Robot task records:
=-=-=

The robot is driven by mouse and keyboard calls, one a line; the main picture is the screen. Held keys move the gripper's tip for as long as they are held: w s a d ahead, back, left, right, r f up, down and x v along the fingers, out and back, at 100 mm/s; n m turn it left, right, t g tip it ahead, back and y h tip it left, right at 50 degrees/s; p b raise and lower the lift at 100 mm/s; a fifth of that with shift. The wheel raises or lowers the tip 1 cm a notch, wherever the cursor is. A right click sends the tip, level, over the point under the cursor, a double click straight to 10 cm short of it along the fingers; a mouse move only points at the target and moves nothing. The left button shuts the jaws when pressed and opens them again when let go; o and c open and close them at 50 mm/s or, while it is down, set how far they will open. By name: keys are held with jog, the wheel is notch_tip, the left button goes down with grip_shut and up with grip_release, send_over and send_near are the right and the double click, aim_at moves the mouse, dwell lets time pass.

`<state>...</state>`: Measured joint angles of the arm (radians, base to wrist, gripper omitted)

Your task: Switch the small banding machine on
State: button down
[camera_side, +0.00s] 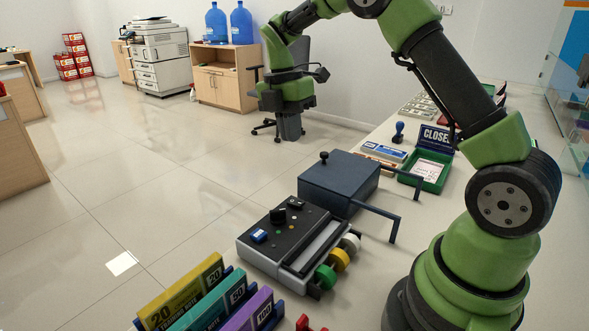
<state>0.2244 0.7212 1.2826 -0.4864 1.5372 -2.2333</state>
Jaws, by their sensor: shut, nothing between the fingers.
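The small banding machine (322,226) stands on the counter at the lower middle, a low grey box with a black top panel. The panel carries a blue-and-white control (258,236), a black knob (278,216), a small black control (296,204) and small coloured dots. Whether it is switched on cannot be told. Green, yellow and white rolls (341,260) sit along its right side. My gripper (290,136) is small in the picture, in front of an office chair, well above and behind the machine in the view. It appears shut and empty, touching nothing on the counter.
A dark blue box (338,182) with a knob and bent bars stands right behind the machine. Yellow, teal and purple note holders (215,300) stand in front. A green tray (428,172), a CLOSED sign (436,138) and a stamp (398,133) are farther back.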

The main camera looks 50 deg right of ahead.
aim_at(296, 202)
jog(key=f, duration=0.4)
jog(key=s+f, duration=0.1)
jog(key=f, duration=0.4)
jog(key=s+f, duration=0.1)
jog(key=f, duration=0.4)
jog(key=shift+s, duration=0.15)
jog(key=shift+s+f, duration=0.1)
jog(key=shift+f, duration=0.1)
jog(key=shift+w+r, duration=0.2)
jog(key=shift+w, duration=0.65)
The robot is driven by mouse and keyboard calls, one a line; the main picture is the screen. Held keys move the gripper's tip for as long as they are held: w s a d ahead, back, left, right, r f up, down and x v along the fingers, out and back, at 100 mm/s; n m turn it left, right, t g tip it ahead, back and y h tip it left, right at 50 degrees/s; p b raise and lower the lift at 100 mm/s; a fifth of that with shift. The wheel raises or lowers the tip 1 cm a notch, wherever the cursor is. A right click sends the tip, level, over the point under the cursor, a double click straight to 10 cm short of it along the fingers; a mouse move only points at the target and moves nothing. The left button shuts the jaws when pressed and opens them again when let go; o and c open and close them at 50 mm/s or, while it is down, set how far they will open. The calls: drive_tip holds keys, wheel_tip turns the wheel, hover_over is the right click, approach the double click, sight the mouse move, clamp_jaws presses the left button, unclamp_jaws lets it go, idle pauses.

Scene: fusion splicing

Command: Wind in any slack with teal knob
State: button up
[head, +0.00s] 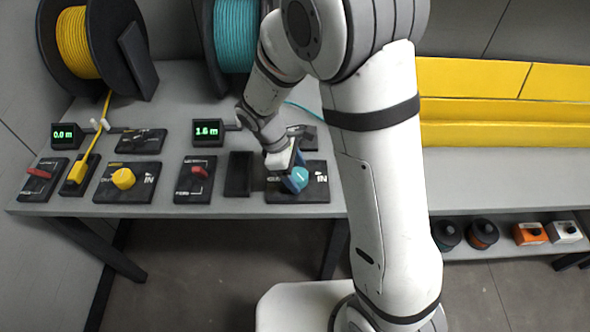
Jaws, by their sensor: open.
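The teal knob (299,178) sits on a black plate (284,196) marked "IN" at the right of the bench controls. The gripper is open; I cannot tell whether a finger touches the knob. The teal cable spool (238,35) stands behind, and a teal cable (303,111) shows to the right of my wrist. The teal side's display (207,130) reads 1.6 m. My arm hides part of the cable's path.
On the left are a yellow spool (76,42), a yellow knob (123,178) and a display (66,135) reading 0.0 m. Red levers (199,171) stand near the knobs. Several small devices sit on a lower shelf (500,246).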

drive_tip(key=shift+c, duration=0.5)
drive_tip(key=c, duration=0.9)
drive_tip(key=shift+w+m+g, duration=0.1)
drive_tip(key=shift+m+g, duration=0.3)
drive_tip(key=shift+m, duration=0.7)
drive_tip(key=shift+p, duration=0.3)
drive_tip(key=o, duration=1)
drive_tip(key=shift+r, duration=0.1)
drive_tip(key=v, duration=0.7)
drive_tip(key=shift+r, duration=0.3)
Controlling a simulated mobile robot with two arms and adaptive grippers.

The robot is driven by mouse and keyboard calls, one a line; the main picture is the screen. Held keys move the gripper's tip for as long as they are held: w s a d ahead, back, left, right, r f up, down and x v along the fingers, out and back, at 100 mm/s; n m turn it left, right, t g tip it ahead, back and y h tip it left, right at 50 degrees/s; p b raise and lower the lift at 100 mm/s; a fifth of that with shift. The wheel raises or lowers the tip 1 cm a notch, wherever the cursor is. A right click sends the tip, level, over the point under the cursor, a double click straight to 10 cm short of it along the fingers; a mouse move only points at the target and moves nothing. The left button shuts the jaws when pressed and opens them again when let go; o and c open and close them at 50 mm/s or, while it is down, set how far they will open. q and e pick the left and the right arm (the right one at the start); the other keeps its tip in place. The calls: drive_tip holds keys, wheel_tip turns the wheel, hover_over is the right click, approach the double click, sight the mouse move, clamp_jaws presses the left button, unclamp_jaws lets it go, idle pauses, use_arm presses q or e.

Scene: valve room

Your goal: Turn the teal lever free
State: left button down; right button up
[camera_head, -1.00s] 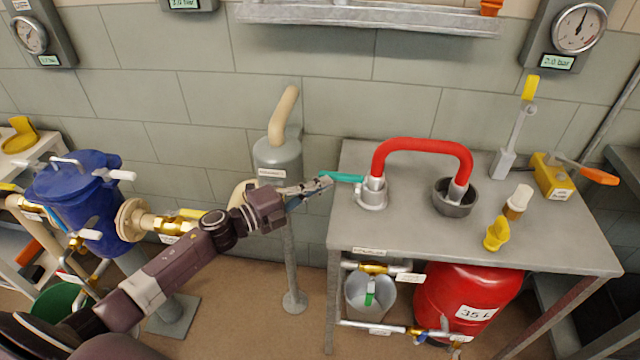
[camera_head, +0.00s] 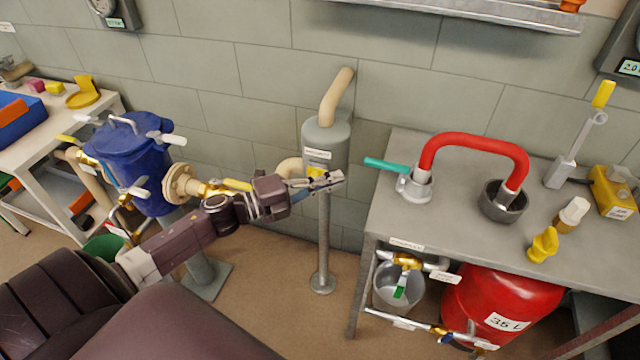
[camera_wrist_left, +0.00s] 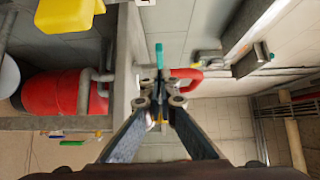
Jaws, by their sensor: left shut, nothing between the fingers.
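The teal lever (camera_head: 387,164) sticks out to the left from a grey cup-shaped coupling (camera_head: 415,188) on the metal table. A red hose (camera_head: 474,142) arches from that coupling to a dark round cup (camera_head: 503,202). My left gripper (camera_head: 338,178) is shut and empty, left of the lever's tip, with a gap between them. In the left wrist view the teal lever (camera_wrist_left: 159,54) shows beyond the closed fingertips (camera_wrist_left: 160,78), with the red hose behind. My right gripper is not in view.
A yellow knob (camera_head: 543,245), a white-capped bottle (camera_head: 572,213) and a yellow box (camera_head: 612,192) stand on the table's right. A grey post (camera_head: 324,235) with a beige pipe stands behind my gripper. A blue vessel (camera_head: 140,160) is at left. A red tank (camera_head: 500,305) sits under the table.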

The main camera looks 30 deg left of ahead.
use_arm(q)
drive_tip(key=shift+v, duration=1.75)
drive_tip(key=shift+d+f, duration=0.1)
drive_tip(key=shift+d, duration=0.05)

=-=-=

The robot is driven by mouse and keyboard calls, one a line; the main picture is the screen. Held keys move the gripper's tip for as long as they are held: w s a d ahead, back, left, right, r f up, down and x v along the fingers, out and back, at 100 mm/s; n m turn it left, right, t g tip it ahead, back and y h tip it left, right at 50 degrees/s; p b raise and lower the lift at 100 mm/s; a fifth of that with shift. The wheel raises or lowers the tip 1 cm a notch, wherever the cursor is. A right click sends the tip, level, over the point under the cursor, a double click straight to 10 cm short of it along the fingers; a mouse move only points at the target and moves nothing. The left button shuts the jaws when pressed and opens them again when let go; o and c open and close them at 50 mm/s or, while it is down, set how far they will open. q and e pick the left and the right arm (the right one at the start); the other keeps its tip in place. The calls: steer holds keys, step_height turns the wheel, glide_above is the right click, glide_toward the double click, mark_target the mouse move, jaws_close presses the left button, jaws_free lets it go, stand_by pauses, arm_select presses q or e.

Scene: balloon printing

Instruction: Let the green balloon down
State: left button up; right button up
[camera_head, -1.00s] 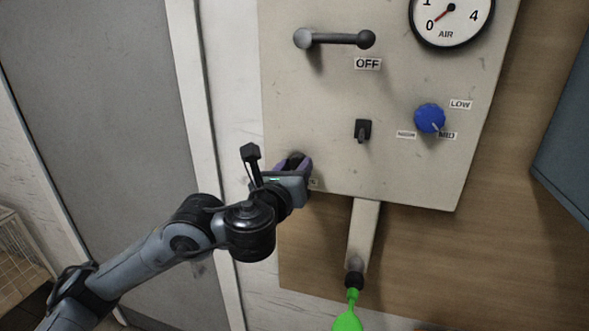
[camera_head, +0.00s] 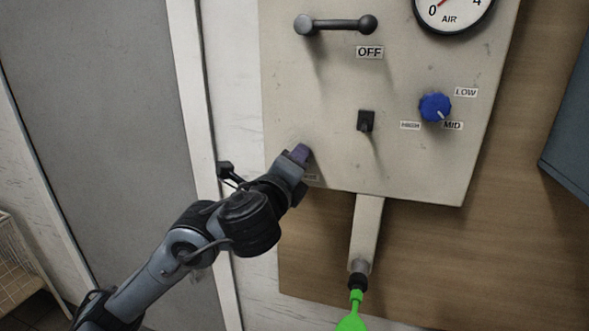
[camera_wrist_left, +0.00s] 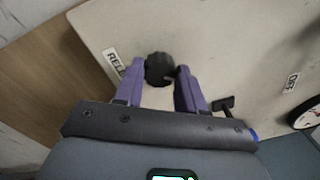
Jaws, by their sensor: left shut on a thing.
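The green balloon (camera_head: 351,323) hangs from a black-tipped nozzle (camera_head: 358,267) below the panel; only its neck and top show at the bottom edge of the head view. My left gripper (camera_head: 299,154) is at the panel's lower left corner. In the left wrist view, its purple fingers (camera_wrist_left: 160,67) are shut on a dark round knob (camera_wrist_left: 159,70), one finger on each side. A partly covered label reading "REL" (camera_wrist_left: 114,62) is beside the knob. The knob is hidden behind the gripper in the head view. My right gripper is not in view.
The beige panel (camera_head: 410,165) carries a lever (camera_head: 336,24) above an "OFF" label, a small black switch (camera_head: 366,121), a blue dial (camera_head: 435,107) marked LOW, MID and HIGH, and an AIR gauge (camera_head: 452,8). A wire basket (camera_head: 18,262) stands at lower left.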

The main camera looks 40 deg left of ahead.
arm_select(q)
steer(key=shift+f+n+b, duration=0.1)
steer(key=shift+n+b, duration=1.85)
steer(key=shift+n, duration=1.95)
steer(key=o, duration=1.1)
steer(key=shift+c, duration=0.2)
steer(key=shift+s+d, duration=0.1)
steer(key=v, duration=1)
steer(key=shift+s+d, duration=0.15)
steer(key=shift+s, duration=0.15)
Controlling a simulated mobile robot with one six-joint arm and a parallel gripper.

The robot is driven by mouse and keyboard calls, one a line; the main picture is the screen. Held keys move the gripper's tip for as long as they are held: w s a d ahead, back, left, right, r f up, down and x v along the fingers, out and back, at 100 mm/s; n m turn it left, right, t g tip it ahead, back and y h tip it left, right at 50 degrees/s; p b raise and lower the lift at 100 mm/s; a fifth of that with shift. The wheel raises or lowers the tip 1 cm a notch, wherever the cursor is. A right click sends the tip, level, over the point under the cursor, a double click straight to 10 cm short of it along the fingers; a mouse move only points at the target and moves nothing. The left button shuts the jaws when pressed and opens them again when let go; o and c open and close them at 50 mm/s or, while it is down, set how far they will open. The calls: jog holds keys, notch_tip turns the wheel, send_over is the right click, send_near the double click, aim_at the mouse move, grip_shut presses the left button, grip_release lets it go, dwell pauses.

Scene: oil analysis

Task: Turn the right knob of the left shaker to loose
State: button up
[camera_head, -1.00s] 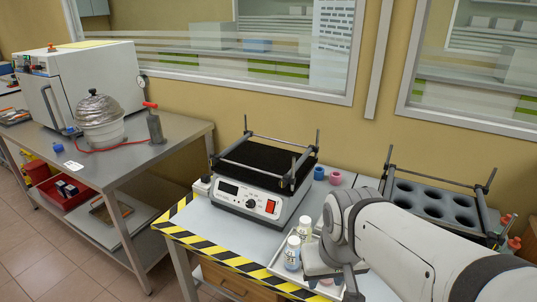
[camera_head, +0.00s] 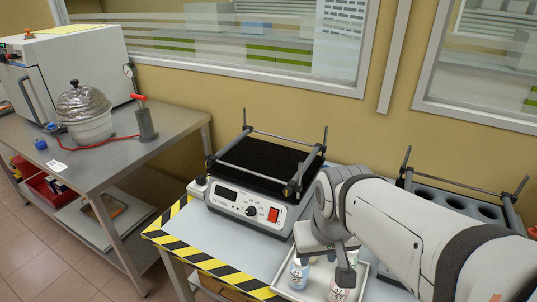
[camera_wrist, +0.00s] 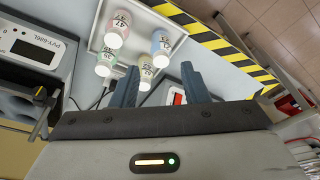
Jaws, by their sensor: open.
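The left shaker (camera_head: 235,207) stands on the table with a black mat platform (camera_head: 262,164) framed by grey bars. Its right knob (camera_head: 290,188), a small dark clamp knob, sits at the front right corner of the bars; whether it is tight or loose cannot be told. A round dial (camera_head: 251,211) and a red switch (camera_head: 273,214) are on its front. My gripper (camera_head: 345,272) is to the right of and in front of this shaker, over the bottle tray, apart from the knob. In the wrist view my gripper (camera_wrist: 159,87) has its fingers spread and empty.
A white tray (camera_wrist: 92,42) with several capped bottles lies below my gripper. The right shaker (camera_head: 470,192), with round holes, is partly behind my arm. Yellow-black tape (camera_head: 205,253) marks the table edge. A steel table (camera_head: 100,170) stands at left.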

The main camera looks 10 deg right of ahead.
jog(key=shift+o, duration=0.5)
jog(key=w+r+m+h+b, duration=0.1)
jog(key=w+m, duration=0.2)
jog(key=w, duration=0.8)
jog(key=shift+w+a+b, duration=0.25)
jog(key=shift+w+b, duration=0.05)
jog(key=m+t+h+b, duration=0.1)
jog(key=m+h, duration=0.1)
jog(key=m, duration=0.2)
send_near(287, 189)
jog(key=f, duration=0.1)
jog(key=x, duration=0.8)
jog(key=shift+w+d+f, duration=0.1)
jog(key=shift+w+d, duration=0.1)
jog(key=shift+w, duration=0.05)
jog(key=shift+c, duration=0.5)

=-=-=

**Work required:** Taking the records above, retype every line from the one with "lets time pass." down to the one with "wrist, gripper omitted)", exactly and with nothing else.

**Output for this task:**
The robot is driven by mouse and keyboard calls, one a line; the main picture is the screen. Held keys move the gripper's tip for as long as they are held: w s a d ahead, back, left, right, r f up, down and x v along the fingers, out and back, at 100 mm/s; n m turn it left, right, t g tip it ahead, back and y h tip it left, right at 50 degrees/s; p b raise and lower the lift at 100 mm/s; a fifth of that with shift. The wheel raises or lowers the tip 1 cm a notch, wherever the cursor is. A right click sends the tip, level, over the point under the cursor, a double click straight to 10 cm short of it along the fingers; a mouse move only points at the target and moves nothing. The left button shuts the jaws when pressed and opens them again when let go; o and c open and close them at 50 mm/s or, while it is down, set how far they will open. By name: keys are held with jog, the wheel is notch_tip, the left button goes down with grip_shut and up with grip_release, send_over and send_near are the right and the double click, aim_at moves the mouse, dwell lets time pass.

`<state>...</state>`: Measured joint angles of the arm (radians, base to wrist, gripper omitted)

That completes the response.